The scenario throws bare some distinct aspects of the sufferings of the people in the far west. One, food and fuel supplies to the far west have always been difficult, shutdown or no shutdown, budget or no budget. The terrain is difficult for transportation, and snowfall hampers efforts. The Chinese roads are better, but using them involves extra efforts. So preparing a long-term plan for delivery of goods and services in the region and implementing it with urgency are imperative at one level. At another, more immediate level, the government should enable the local authorities to check the black market that springs up to take advantage of each situation of scarcity in the region. Two, the local political parties and groups, which are continuing their protests over weeks to press for their demands, should be sensitive to the immediate needs of the people they claim to represent.

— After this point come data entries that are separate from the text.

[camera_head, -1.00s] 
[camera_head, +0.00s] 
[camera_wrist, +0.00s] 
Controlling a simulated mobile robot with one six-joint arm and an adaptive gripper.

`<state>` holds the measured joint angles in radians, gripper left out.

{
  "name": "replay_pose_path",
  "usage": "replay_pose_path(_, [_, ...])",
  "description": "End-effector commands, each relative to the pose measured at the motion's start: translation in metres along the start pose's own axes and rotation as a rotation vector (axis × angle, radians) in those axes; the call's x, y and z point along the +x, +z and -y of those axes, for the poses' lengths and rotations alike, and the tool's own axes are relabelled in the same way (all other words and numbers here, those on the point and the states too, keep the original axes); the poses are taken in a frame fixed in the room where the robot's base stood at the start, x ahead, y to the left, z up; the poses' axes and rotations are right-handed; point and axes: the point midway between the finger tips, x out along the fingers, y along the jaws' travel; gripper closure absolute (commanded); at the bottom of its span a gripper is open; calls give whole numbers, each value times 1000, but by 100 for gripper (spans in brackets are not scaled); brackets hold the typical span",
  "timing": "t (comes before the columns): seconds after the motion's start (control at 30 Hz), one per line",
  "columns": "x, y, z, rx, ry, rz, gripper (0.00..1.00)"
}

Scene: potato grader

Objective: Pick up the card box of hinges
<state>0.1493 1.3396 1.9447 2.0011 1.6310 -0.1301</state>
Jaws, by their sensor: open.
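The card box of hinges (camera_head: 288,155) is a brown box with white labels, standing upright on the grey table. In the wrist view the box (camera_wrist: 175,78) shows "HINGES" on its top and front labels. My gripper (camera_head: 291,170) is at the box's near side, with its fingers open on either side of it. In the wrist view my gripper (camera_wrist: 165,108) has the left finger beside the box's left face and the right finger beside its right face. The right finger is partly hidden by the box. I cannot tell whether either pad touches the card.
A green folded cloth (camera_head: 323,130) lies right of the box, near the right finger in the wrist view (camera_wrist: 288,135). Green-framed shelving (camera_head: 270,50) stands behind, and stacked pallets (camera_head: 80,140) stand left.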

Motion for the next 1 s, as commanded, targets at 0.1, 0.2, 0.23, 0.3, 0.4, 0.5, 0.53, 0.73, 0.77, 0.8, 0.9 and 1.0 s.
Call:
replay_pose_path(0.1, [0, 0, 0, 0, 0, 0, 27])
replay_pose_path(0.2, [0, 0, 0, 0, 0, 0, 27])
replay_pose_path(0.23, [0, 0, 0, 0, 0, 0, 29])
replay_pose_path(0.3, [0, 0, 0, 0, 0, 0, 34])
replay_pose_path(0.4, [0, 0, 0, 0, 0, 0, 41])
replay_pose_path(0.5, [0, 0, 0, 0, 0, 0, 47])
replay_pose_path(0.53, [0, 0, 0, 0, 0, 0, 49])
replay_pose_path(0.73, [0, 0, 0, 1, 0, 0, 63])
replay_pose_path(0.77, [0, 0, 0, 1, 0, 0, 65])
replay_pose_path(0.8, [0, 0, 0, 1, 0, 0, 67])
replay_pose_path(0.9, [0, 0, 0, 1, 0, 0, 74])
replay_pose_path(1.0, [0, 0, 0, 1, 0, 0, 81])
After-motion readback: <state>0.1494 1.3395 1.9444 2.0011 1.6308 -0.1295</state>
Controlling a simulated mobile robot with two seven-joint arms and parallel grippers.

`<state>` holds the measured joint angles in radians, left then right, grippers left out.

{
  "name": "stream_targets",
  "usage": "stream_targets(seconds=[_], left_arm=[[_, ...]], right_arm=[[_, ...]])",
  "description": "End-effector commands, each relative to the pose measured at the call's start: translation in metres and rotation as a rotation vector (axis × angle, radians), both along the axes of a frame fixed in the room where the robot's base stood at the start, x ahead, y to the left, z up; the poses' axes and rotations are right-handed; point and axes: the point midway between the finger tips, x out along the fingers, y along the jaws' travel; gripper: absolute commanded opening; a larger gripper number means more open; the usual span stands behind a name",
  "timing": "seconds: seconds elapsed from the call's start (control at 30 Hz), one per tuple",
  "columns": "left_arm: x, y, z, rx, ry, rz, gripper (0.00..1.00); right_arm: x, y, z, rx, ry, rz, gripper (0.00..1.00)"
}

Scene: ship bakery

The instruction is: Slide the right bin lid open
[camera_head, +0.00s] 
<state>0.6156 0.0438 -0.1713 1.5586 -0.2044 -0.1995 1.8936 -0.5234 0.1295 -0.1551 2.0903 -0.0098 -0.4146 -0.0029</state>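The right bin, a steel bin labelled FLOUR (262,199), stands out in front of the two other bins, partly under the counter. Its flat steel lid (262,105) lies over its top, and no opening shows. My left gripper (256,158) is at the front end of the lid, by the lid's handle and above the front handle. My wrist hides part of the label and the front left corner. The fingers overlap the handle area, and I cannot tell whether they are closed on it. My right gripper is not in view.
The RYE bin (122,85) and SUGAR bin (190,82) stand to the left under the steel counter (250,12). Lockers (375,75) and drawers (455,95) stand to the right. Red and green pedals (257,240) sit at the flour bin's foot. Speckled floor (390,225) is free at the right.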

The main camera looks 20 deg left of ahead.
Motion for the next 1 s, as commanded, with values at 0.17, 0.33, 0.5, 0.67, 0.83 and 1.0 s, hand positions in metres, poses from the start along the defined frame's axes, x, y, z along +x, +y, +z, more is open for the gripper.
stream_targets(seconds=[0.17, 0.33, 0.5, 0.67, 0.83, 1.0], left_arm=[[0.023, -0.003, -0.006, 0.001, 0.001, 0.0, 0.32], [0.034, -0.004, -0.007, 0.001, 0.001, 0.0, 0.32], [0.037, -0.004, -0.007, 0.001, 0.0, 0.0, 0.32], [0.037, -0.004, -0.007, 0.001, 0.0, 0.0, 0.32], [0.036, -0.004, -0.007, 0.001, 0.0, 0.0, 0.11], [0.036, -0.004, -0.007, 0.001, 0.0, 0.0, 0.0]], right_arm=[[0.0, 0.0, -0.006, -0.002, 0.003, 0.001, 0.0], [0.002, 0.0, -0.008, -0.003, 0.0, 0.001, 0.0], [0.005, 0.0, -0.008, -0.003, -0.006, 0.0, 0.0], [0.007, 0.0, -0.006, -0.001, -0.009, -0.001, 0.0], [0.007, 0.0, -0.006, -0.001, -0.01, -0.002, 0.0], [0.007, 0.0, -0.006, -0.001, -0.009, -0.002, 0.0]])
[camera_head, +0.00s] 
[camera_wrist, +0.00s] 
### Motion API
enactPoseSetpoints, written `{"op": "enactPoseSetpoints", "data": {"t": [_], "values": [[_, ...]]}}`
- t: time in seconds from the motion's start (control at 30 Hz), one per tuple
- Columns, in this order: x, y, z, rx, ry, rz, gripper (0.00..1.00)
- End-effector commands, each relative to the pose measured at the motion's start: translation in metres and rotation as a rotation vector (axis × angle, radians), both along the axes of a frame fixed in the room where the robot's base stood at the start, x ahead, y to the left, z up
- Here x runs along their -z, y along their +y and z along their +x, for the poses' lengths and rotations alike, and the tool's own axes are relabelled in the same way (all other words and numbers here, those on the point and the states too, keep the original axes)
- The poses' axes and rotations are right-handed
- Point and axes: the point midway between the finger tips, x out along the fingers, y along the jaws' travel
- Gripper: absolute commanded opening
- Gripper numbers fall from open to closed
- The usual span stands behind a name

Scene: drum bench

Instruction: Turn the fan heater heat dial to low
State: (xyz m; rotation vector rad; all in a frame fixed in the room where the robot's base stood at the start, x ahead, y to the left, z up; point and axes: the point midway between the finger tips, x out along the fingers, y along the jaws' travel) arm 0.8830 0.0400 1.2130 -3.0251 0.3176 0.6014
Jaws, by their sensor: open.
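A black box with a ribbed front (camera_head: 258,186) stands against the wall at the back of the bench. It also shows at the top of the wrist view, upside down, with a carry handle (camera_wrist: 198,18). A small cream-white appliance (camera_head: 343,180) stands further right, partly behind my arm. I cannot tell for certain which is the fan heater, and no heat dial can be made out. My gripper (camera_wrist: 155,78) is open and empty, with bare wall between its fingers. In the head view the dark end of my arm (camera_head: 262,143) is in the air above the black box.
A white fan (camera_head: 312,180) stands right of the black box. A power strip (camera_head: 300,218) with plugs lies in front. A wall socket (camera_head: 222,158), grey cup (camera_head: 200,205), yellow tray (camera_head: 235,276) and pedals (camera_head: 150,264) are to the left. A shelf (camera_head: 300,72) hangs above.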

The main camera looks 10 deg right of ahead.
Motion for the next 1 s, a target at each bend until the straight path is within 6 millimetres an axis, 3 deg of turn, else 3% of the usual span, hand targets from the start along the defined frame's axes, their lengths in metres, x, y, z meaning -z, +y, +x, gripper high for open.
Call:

It is not the job of the government alone to reach food and fuel to this region. The local leaders will also need to play a proactive role and work with the local authorities to regulate imports, exports and markets. The leaders’ first job is to ease the hardship of their constituents, not to add burdens to them, such as causing a famine-like situation by way of shutdowns. Normally, it is sad to talk of food shortage in regions of a nation that has harped on agriculture as being its mainstay for decades and decades. This is a stark reminder that we better adjust our national rhetoric. There are funds being invested to promote seasonal and off-seasonal farms. Maybe, the government and non-government funds should target production of crops in areas and times that will meet the needs such as those of the far-west districts when they routinely suffer shortages due to natural reasons and disturbances. As manmade disturbances are adding to their sufferings at the moment, we can only say, let reason prevail among the local leaders and authorities. For the NFC, it should give up its habit of citing budget and snowfall excuses every time food runs short in the far west. It should have put a working supply system in place a long time ago.